"Cripple our senators, that their limbs may halt
As lamely as their manners!"
William Shakespeare, Timon of Athens, Act IV, Scene I
There are more job openings listed today in the United States of America than there are (officially) unemployed people. That does not mean it is super easy to find a job, but it is certainly a lot easier than it was in, say 2010.
There is no obvious bubble in the American economy. Sure, houses in some areas of California have become pricey again. Sure, a few stocks like Tesla stand out like sore thumbs. But on the whole housing is priced reasonably and so are stocks.
Even at the bottom there are glimmers of brightness, as a few states and cities raise their minimum wages.
But don't worry, if Congress or the Fed does not screw things up, at some point some group of greedy, shortsighted people will. Enjoy Prosperity 3.0 while it lasts. Tuck some savings away, if you are smart.
Looking at American history, you would almost believe that Americans prefer a roller coaster economy to steady improvement. It is a manic depressive economy. It was so manic depressive during the 1800's that the Great Powers — bankers and politicians and friends — set up the Federal Reserve in 1913 to try to dampen the economic cycles.
That did not work, as illustrated by the economic boom of the 1920s, followed by the Great Depression. Millions died in the Great Depression, although you won't hear mention of that from the Hoover Institute, which is too busy blaming Mao for every death that took place in China when he was in power. The New Deal probably helped, at least at first. In many ways the New Deal resembled Fascism as much as it resembled Socialism, but in any case it kept the economy going until World War II.
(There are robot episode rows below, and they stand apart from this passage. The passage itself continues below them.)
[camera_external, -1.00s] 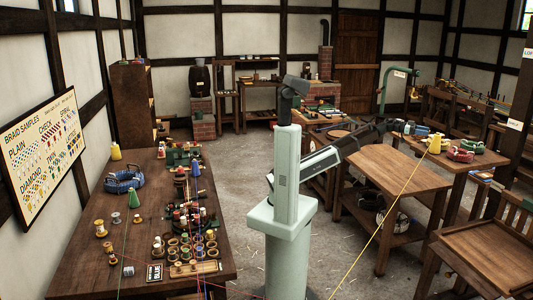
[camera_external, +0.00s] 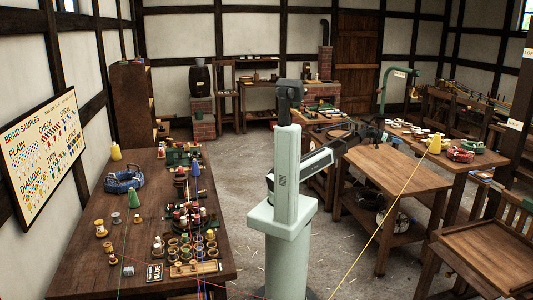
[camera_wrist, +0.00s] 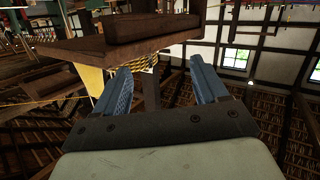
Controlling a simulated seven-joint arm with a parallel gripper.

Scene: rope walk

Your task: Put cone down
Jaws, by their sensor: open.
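A yellow cone (camera_external: 435,144) stands upright on the right-hand table (camera_external: 462,160), with a yellow thread running from it down towards the front. My gripper (camera_external: 385,136) is to the left of this cone, apart from it, near the table's left end. In the wrist view my gripper (camera_wrist: 160,66) shows two blue fingers spread wide, with nothing held between them. A yellow shape (camera_wrist: 92,79), probably the cone, shows beyond the left finger there, with a thin yellow thread near it.
A second yellow cone (camera_external: 116,151) and a green cone (camera_external: 134,199) stand on the left table (camera_external: 75,255), among several spools. White cups (camera_external: 422,132) and red and green coils (camera_external: 461,154) lie near the yellow cone. A lower bare table (camera_external: 395,168) stands before it.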

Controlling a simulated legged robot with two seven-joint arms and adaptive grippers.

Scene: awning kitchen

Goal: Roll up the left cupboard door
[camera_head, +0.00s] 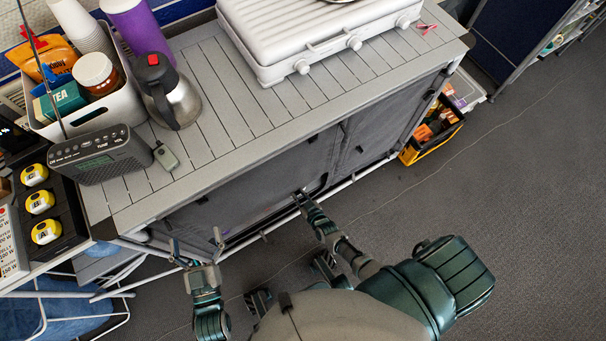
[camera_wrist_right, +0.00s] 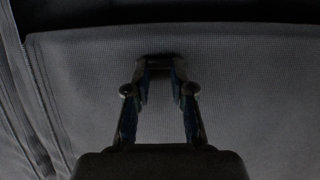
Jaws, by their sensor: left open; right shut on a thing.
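The left cupboard door (camera_head: 255,178) is a dark grey fabric panel on the front of the cupboard. It hangs down over most of the left opening, with a dark gap along its lower part. My right gripper (camera_head: 301,193) is at the lower right part of this door. In the right wrist view, the right gripper (camera_wrist_right: 160,68) is shut on the door's grey cloth (camera_wrist_right: 230,75); the pinched bit is hidden between the fingertips. My left gripper (camera_head: 197,242) is open and empty, in front of the door's lower left part, its fingers spread and pointing at the cupboard.
The slatted cupboard top (camera_head: 225,110) carries a stove (camera_head: 300,40), a steel kettle (camera_head: 170,95), a radio (camera_head: 100,155) and a white bin (camera_head: 120,105). A white frame rail (camera_head: 265,231) runs along the cupboard's bottom. A yellow-black crate (camera_head: 432,135) stands at right. Grey floor lies open at right.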

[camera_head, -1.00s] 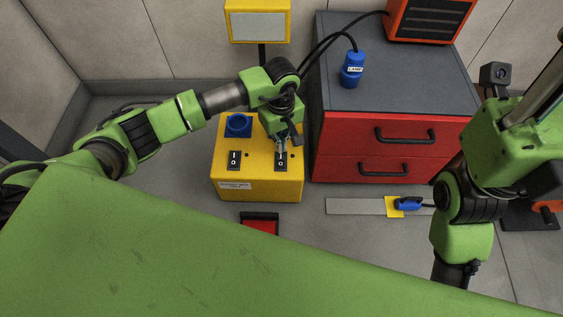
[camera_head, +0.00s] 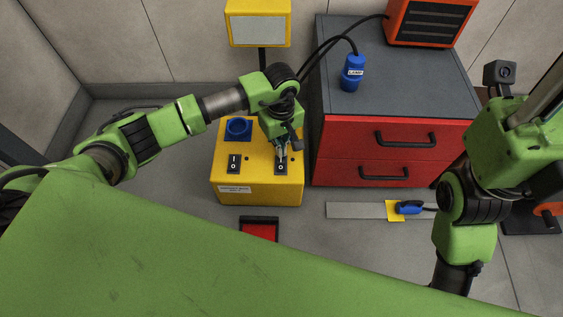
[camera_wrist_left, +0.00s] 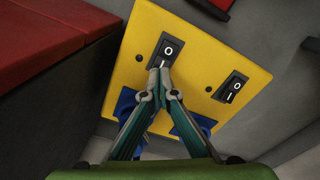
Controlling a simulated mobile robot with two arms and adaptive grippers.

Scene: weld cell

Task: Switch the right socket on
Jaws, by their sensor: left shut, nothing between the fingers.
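The yellow socket box (camera_head: 225,190) stands on the floor, with two black rocker switches marked I and O on top. The right switch (camera_head: 281,167) lies at my left gripper (camera_head: 281,155); it also shows in the left wrist view (camera_wrist_left: 168,48), which sees the box turned around. The left gripper (camera_wrist_left: 160,76) is shut and empty, its tips at the I end of that switch; whether they touch it I cannot tell. The left switch (camera_head: 234,163) is clear. The left blue socket (camera_head: 238,127) is visible; my gripper hides the right one in the head view. My right gripper is out of view.
A red drawer cabinet (camera_head: 350,150) stands close to the right of the box. A blue plug labelled LAMP (camera_head: 352,72) stands on it. A yellow-framed lamp (camera_head: 258,22) stands behind the box. Another blue plug (camera_head: 408,207) lies on the floor strip at right.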

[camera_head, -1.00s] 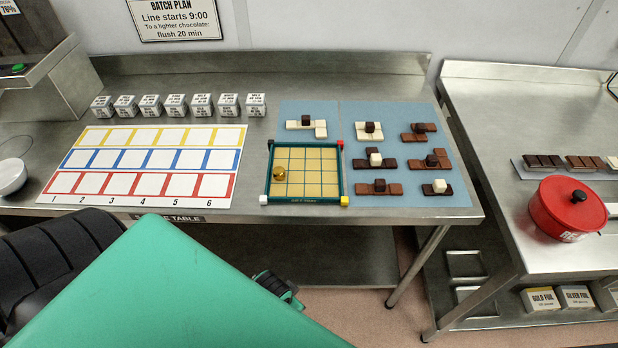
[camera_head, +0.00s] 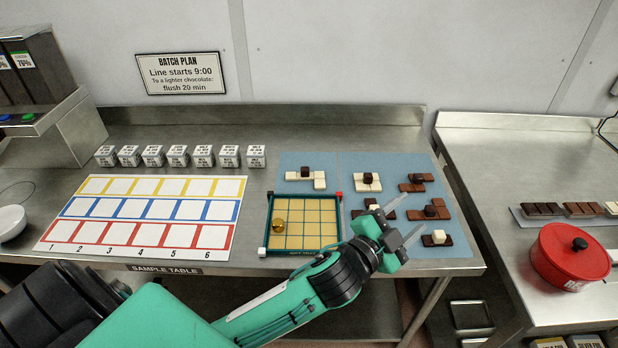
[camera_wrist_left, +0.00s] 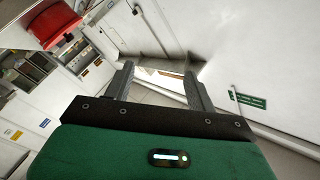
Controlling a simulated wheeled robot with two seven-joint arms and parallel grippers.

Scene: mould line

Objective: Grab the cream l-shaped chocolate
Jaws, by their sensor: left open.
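The cream L-shaped chocolate (camera_head: 318,183) lies on the back left of the blue mat (camera_head: 325,160), with a dark brown cube (camera_head: 305,172) on it. My left gripper (camera_head: 413,210) is open and empty, in front of the right part of the mat, to the right of and nearer than the cream L. Its fingers partly cover a dark piece with a cream top. In the left wrist view the open fingers (camera_wrist_left: 158,85) show, with no chocolate between them. My right gripper is not in view.
Another cream piece (camera_head: 367,187) with a dark cube lies just right of the L. Several brown pieces fill the mat's right side. A red pot (camera_head: 570,255) is on the right counter.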

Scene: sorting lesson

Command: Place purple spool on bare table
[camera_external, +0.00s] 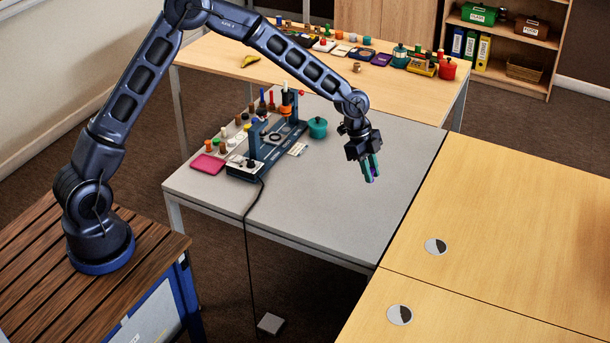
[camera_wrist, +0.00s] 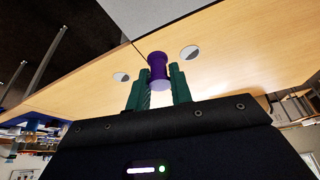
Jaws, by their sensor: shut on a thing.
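My gripper (camera_external: 371,168) is above the right part of the grey table (camera_external: 310,210). Its green fingers are shut on the purple spool (camera_wrist: 158,68), which shows between the fingertips in the wrist view, where my gripper (camera_wrist: 158,82) fills the lower middle. In the external view the spool is mostly hidden between the fingers, with a little purple showing. The spool appears held in the air, apart from the tabletop.
A blue machine (camera_external: 258,150), several small spools or pegs, a magenta tray (camera_external: 208,163) and a teal pot (camera_external: 318,127) stand on the grey table's back left. Its front right is clear. Wooden tables (camera_external: 500,240) with round grommets adjoin at right. A crowded wooden table stands behind.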

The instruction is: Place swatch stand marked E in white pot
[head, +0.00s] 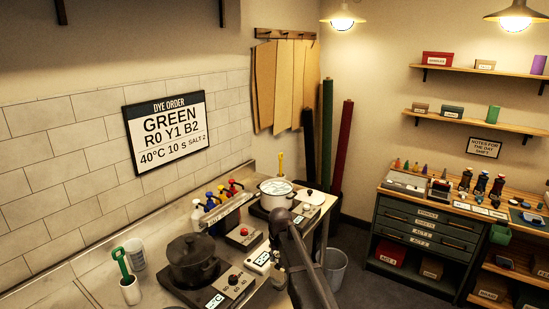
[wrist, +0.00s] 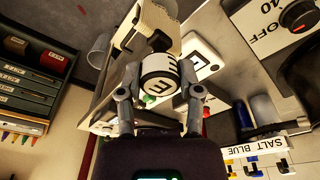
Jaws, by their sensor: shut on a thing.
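In the wrist view my gripper (wrist: 160,92) is shut on the swatch stand marked E (wrist: 157,88), a round piece with a white band and a black E. A finger lies on each side of it. In the head view my gripper (head: 279,262) hangs over the bench, below and in front of the white pot (head: 276,197); the stand is too small to make out there. The white pot is on a hot plate at the far end of the bench, apart from my gripper. It is open at the top, with pale contents.
A dark pot (head: 193,262) stands on the nearer hot plate. A rack of coloured bottles (head: 216,203) is left of the white pot. A green-handled tool stands in a white cup (head: 130,289). A drawer cabinet (head: 426,226) stands right.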

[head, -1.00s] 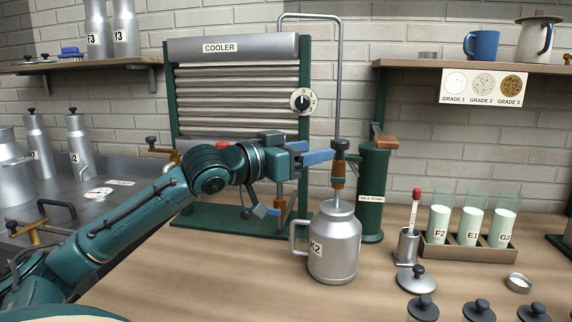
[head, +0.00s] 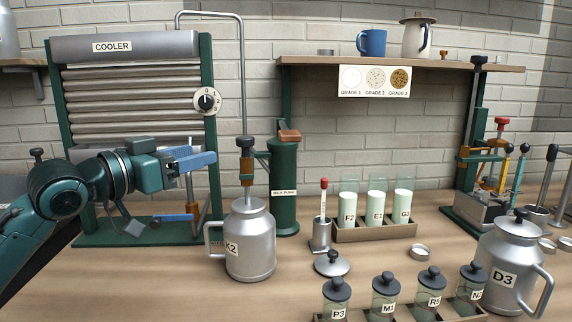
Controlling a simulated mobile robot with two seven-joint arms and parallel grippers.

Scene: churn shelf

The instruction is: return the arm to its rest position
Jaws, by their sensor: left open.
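My left arm comes in from the left edge. No object shows between the fingers. A silver can labelled K2 (head: 250,245) stands upright on the counter just right of the gripper. A tap with a copper-coloured body (head: 247,165) hangs over the can's mouth. My right gripper does not show.
A green milk pump (head: 284,190) stands behind the can. A rack of labelled glass tubes (head: 377,233), a small metal cup (head: 321,236), lidded jars (head: 385,290) and a D3 can (head: 505,262) stand to the right. A shelf (head: 400,63) hangs above. Bare counter lies in front of K2.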

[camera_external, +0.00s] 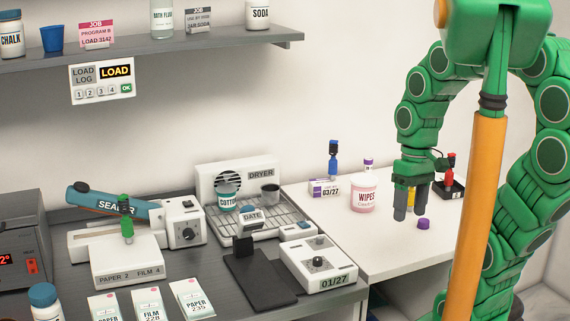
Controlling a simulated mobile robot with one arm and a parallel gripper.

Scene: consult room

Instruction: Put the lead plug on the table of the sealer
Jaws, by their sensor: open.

World War II was the best thing that ever happened to Americans. President Roosevelt wanted to get us into the war early, but between the Catholics in the Democratic Party (who liked Roman Catholic leaders like General Franco, Adolf Hitler, Benito Mussolini and Marshal Philippe Petain) and the Isolationists (some Democrats, mostly Republicans), we waited until it was optimal. By the time the Battle of Pearl Harbor forced us to admit we were already fighting Japan (in China) and Germany (in the Atlantic), the old empires were in trouble. Our farms and factories fed their war effort; their farms and factories were mostly destroyed.
World War II was great if you were an American worker. My high school drop out mother got a job in a war industry, and even my poker-losing lazy-ass grandfather deigned to take a job.
Which led to the 1950s and 1960s, the high tide of America relative to the rest of the world. It was a party! African-Americans were allowed in, even in the Democratic South, and not just to play banjo and serve drinks.
Sadly, while America was on a cocaine binge, the rest of the world mostly still had their belts tight and were rebuilding their factories and economies.
Which brings us to the 1970s. They sucked big time. In many ways they were as bad as the Great Recession. After the U.S. helped Israel beat up the Arab countries again, we had the Oil Embargo, an astonishing increase in fuel prices, and Stagflation, and Disco. Jobs were scarce. Factories started moving overseas.
Some of us muddled through to the 1980s, many died along the roadside. But the Hoover Institute doesn't rant about Ronald Reagan being a mass murderer for turning the mentally ill out into the streets. After the 70s the later 80s felt prosperous. The stock market began to go up as capitalists and their politicians began pushing more and more of the economic pie into their own mouths. Oh, and PCs (just spreadsheets and word processing back then) made people more productive, which meant lots of them got laid off, then retrained as part-time big box store employees.
The PC and Internet thing seemed to be turning out well by the late 1990s, as the usual gang of privileged college grads were hired into the dot com boom. Followed very quickly by the dot com bust. Followed by the housing boom, as the Federal Reserve failed to take the dot com money out of circulation, even after the companies themselves zeroed out.
Which led to the Great Recession, which unless this blog is being read more than 20 years from now, you know about.
You would think the American people would boot out both the Democratic Party and the Republican Party, hang the people at Goldman Sucks, and stop wasting their money on iPhones and AT&T contracts.
But no. We are about to have Prosperity 3.0. Grab what you can while you can, because if history teaches us anything, the party will come to an end when the alcohol and blow run out. No one is likely to be around to help you when this party is over, unless you are a major political donor.